Write out only the span of lines that begins at the line with "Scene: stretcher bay" and ends at the line with "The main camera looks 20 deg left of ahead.". Keep both end lines, word for word.

....

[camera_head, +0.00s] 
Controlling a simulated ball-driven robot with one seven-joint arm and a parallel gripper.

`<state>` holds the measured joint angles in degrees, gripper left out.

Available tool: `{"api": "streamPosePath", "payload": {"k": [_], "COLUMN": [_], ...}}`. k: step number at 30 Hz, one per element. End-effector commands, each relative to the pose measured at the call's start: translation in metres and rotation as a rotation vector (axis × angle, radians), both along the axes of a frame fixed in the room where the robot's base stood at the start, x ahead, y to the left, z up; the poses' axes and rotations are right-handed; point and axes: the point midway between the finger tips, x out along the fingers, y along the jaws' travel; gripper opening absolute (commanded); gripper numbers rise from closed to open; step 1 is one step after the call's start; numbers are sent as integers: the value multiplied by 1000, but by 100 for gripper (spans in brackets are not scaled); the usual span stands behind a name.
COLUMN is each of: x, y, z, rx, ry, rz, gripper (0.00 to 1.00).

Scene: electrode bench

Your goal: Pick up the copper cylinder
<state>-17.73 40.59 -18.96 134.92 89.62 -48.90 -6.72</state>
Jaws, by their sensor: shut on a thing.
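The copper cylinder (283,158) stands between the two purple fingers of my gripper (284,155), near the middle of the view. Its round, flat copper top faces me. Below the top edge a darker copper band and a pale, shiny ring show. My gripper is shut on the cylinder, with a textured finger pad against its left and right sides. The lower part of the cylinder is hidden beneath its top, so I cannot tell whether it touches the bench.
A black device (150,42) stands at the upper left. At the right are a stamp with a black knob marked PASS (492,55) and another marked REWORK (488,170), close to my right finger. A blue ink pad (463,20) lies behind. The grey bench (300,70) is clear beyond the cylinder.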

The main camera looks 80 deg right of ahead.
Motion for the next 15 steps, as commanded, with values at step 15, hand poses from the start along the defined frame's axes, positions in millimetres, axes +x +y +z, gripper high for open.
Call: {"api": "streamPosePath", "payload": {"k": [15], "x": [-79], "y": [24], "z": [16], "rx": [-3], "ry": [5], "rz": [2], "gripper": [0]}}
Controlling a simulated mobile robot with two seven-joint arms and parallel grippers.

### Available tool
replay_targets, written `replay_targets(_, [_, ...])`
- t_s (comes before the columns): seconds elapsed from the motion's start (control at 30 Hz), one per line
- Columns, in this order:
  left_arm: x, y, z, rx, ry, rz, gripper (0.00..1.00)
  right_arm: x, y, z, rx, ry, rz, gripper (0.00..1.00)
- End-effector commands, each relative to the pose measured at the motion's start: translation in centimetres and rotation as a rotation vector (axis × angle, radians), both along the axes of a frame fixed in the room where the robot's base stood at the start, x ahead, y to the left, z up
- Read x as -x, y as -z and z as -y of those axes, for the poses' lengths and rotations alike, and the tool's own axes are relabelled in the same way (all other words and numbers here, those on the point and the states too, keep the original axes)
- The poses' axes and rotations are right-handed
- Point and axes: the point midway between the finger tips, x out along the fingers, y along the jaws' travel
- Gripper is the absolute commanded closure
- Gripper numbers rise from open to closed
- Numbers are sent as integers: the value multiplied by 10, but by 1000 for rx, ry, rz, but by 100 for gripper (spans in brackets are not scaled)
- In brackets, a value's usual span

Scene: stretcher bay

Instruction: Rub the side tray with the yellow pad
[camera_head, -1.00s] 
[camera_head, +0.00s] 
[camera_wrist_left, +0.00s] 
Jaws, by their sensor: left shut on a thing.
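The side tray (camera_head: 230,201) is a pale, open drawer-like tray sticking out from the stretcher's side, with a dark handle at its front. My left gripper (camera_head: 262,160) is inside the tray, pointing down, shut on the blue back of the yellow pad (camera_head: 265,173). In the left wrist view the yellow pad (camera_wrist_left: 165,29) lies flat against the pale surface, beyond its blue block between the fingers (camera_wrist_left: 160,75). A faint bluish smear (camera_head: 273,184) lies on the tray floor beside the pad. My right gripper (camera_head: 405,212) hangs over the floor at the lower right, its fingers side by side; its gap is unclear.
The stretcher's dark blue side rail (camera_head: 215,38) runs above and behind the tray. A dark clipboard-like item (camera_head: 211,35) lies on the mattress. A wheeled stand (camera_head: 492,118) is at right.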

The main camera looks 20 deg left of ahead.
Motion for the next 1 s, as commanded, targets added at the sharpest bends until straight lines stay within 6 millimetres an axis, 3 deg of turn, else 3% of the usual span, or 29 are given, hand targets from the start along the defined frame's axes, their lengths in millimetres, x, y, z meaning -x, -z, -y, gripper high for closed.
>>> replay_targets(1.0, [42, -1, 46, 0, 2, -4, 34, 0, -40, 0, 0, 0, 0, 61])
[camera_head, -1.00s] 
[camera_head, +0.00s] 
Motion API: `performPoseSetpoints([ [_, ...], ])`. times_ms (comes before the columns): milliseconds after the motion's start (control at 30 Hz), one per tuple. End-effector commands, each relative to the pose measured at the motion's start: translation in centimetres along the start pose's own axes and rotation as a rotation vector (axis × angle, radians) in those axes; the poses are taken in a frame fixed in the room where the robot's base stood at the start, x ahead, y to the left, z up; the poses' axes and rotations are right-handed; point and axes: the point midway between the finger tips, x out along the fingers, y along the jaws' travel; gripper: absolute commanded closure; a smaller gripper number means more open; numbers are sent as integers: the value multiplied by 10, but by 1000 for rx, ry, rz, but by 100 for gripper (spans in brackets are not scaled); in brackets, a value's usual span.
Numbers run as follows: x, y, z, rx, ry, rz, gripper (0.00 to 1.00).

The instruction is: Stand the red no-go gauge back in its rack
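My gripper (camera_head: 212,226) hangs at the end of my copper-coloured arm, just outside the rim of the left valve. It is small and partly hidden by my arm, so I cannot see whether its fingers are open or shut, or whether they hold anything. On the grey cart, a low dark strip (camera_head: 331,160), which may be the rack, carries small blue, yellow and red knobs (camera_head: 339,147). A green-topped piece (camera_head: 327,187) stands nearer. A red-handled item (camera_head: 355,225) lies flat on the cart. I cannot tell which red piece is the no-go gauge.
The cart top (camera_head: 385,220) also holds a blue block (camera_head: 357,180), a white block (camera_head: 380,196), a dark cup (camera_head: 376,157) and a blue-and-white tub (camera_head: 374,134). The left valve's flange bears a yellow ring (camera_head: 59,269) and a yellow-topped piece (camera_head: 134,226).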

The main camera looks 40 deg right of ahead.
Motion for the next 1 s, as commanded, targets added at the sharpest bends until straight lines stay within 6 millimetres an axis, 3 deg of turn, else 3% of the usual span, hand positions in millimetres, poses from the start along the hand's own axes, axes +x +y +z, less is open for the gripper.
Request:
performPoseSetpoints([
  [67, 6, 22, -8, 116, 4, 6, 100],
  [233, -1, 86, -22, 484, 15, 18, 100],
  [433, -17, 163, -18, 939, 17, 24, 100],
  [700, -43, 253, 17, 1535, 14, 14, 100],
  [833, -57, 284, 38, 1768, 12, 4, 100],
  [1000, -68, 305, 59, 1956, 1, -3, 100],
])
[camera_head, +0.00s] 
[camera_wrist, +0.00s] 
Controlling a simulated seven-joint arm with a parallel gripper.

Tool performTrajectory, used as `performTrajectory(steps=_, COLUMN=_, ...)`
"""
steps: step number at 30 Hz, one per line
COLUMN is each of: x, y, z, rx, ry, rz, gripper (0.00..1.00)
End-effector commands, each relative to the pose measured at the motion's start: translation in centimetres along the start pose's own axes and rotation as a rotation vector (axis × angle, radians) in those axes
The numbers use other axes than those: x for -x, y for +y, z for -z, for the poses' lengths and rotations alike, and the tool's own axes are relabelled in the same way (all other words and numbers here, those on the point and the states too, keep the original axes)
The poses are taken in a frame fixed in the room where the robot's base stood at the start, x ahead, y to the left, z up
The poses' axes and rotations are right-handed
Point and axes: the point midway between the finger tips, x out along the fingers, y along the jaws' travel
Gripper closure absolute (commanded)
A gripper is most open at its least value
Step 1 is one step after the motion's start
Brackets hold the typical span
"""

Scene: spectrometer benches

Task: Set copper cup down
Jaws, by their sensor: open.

....

Result of this exercise:
Scene: stretcher bay

Instruction: Rub the side tray with the yellow pad
[camera_head, -1.00s] 
[camera_head, +0.00s] 
[camera_wrist_left, +0.00s] 
Jaws, by their sensor: left shut on a thing.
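The side tray (camera_head: 230,201) is a pale, open drawer-like tray sticking out from the stretcher's side, with a dark handle at its front. My left gripper (camera_head: 262,160) is inside the tray, pointing down, shut on the blue back of the yellow pad (camera_head: 265,173). In the left wrist view the yellow pad (camera_wrist_left: 165,29) lies flat against the pale surface, beyond its blue block between the fingers (camera_wrist_left: 160,75). A faint bluish smear (camera_head: 273,184) lies on the tray floor beside the pad. My right gripper (camera_head: 405,212) hangs over the floor at the lower right, its fingers side by side; its gap is unclear.
The stretcher's dark blue side rail (camera_head: 215,38) runs above and behind the tray. A dark clipboard-like item (camera_head: 211,35) lies on the mattress. A wheeled stand (camera_head: 492,118) is at right.

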The main camera looks 20 deg left of ahead.

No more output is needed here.